------ DATA EXCERPT

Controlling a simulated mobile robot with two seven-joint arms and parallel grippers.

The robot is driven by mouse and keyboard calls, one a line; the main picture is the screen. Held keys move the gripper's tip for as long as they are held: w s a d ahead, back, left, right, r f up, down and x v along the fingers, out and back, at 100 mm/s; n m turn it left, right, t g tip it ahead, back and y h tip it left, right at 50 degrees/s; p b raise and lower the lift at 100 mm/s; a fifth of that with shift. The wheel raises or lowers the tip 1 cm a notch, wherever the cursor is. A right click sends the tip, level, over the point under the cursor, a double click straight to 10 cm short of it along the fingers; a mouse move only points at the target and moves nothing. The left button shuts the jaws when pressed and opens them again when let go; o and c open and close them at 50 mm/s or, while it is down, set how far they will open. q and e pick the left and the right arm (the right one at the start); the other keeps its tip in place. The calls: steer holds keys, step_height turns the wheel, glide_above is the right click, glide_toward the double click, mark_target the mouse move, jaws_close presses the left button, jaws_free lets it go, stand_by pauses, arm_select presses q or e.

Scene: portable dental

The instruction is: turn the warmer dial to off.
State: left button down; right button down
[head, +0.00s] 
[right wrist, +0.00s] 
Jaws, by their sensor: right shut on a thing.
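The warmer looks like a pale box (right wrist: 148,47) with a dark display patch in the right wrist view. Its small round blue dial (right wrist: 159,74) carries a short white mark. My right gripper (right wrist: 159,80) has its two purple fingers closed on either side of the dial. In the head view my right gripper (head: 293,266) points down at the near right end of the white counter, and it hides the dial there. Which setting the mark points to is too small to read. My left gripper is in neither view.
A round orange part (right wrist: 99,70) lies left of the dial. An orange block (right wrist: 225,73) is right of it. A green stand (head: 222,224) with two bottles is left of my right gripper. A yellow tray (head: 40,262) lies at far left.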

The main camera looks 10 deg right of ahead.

------------

INSTRUCTION
From the line containing "State: left button down; right button down" down to the final line of the data, write out every line exactly; both the first and last of these belong in your answer, and nothing else does.

TASK SOLUTION
State: left button down; right button down
[head, +0.00s] 
[right wrist, +0.00s] 
Jaws, by their sensor: right shut on a thing.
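The warmer looks like a pale box (right wrist: 148,47) with a dark display patch in the right wrist view. Its small round blue dial (right wrist: 159,74) carries a short white mark. My right gripper (right wrist: 159,80) has its two purple fingers closed on either side of the dial. In the head view my right gripper (head: 293,266) points down at the near right end of the white counter, and it hides the dial there. Which setting the mark points to is too small to read. My left gripper is in neither view.
A round orange part (right wrist: 99,70) lies left of the dial. An orange block (right wrist: 225,73) is right of it. A green stand (head: 222,224) with two bottles is left of my right gripper. A yellow tray (head: 40,262) lies at far left.

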The main camera looks 10 deg right of ahead.

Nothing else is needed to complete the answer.